EXERCISE DIRECTIONS:
Go through the data and copy every line exactly, but not the images.

SUPPLIED INFORMATION:
start
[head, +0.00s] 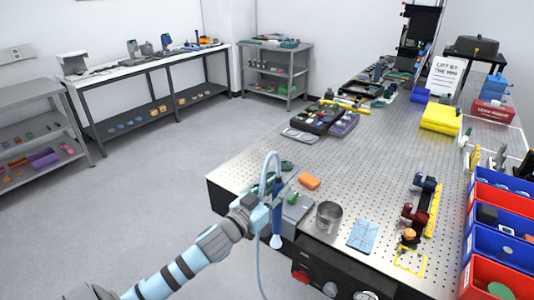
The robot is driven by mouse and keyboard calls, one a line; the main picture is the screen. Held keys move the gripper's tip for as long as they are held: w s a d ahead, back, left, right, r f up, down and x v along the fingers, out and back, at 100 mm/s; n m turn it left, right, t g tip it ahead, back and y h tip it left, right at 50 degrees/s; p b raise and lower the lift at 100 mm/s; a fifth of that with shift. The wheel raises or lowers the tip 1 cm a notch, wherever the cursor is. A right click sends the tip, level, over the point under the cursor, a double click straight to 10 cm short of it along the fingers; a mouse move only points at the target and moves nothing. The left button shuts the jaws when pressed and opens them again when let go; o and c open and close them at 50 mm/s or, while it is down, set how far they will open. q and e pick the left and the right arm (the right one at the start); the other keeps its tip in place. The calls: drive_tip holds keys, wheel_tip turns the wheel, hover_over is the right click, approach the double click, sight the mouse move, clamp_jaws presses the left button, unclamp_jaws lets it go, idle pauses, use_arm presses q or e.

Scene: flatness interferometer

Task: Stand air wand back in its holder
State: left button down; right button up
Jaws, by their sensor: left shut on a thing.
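My left gripper (275,197) is shut on the blue air wand (277,218) near the front left edge of the perforated metal table. The wand hangs roughly upright, its lighter blue end pointing down past the table edge. A pale hose (260,255) arches over the top of the gripper and runs down beside the wand. A grey, open-topped round cup (328,218), which may be the holder, stands on the table just right of the gripper, apart from the wand. My right gripper is not in view.
The perforated table (365,175) has clear room in its middle. An orange block (309,181) lies behind the cup, a light blue cloth (363,236) to its right. A red and dark fixture (418,205) and red and blue bins (497,235) stand further right.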

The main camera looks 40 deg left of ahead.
end
FINISHED TASK:
[head, +0.00s] 
The robot is driven by mouse and keyboard calls, one a line; the main picture is the screen. Held keys move the gripper's tip for as long as they are held: w s a d ahead, back, left, right, r f up, down and x v along the fingers, out and back, at 100 mm/s; n m turn it left, right, t g tip it ahead, back and y h tip it left, right at 50 degrees/s; p b raise and lower the lift at 100 mm/s; a fifth of that with shift. The wheel raises or lowers the tip 1 cm a notch, wherever the cursor is. A right click sends the tip, level, over the point under the cursor, a double click straight to 10 cm short of it along the fingers; a mouse move only points at the target and moves nothing. The left button shuts the jaws when pressed and opens them again when let go; o and c open and close them at 50 mm/s or, while it is down, set how far they will open. q and e pick the left and the right arm (the right one at the start); the other keeps its tip in place. The calls: drive_tip holds keys, wheel_tip turns the wheel, hover_over is the right click, approach the double click, sight the mouse move, clamp_jaws presses the left button, unclamp_jaws lets it go, idle pauses, use_arm presses q or e.

Scene: flatness interferometer

Task: Stand air wand back in its holder
State: left button down; right button up
Jaws, by their sensor: left shut on a thing.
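My left gripper (275,197) is shut on the blue air wand (277,218) near the front left edge of the perforated metal table. The wand hangs roughly upright, its lighter blue end pointing down past the table edge. A pale hose (260,255) arches over the top of the gripper and runs down beside the wand. A grey, open-topped round cup (328,218), which may be the holder, stands on the table just right of the gripper, apart from the wand. My right gripper is not in view.
The perforated table (365,175) has clear room in its middle. An orange block (309,181) lies behind the cup, a light blue cloth (363,236) to its right. A red and dark fixture (418,205) and red and blue bins (497,235) stand further right.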

The main camera looks 40 deg left of ahead.

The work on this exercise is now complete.